In the Sacramento area alone, the insurance provider has shut down one in Roseville, three in Fresno and one in Modesto. The Chevy Chase, MD-based company has also laid off 35 employees in Sacramento and hundreds statewide, The Sacramento Bee reported.
GEICO, meanwhile, ensured that policyholders will not be affected by the closures.
“We are still offering coverage within the state of California,” a representative told The Los Angeles Times in a Twitter message. “With the closures happening, your policy will not be impacted.”
Read more: How HR leaders should manage layoffs ahead of recession
GEICO has also ended the practice of selling insurance through telephone agents in the state, but it will not leave the state.
“We continue to write policies in California, and we remain available through our direct channels for the more than 2.18 million California customers presently insured with us,” a GEICO spokesperson said in an unsigned emailed statement to The Sacramento Bee.
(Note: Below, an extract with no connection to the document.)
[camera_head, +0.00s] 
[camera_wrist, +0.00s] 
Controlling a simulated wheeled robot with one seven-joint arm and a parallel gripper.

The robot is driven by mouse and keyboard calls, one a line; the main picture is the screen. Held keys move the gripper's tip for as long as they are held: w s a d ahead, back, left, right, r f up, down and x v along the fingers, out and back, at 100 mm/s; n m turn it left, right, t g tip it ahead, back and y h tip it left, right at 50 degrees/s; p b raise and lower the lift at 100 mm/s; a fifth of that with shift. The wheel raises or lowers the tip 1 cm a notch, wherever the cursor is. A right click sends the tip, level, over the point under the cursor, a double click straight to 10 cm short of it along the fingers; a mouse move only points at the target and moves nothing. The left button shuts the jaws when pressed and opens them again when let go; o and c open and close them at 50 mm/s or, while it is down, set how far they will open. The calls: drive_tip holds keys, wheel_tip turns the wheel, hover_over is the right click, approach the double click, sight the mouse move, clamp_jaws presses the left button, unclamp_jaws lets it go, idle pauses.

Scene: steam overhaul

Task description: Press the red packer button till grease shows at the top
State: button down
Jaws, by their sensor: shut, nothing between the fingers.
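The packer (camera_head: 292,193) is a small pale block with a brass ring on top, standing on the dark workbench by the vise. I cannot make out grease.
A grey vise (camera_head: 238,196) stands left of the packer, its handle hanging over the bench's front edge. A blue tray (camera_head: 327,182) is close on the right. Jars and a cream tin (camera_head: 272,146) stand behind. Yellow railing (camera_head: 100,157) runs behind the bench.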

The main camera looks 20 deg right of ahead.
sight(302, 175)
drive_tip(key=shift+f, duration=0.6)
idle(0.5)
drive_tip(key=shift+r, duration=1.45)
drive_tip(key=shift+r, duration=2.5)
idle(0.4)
GEICO’s closure of offices comes as Twitter also announced it is scaling back its offices in different cities across the world. The social media giant will reduce office size in San Francisco, New York, Tokyo, Mumbai and Dublin, reported Bloomberg. In San Francisco, the company will vacate an office on Tenth Street directly behind the Market Street headquarters, according to the report, citing an email sent to employees. Twitter currently occupies multiple floors in the building. The company has also scrapped plans to open an office across the Bay in Oakland.
In July, Chipotle shut down a restaurant in Augusta, ME where workers previously filed to unionize. Staffing shortage is the biggest reason for the decision, said Laurie Schalow, chief corporate affairs officer at Chipotle, according to a CNN report.
Starbucks also announced it is closing down more locations. The Seattle-headquartered coffee giant announced that 16 locations across the United States, including in California, would be closing by the end of July. A Starbucks spokesperson blamed “locations that have experienced a high volume of challenging incidents that make it unsafe to continue to operate, to open new locations with safer conditions,” according to Insider.
Earlier, JPMorgan Chase & Co., the biggest bank in the U.S., and Coinbase, the biggest cryptocurrency exchange in the country, both laid off hundreds of employees. Streaming giant Netflix followed suit, announcing its second round of cuts within two months. With the housing, crypto and tech markets all facing upheaval, more companies are expected to trim their workforce in the months to come.
Tesla has also closed its San Mateo, CA-based facility, laying off hundreds in the process.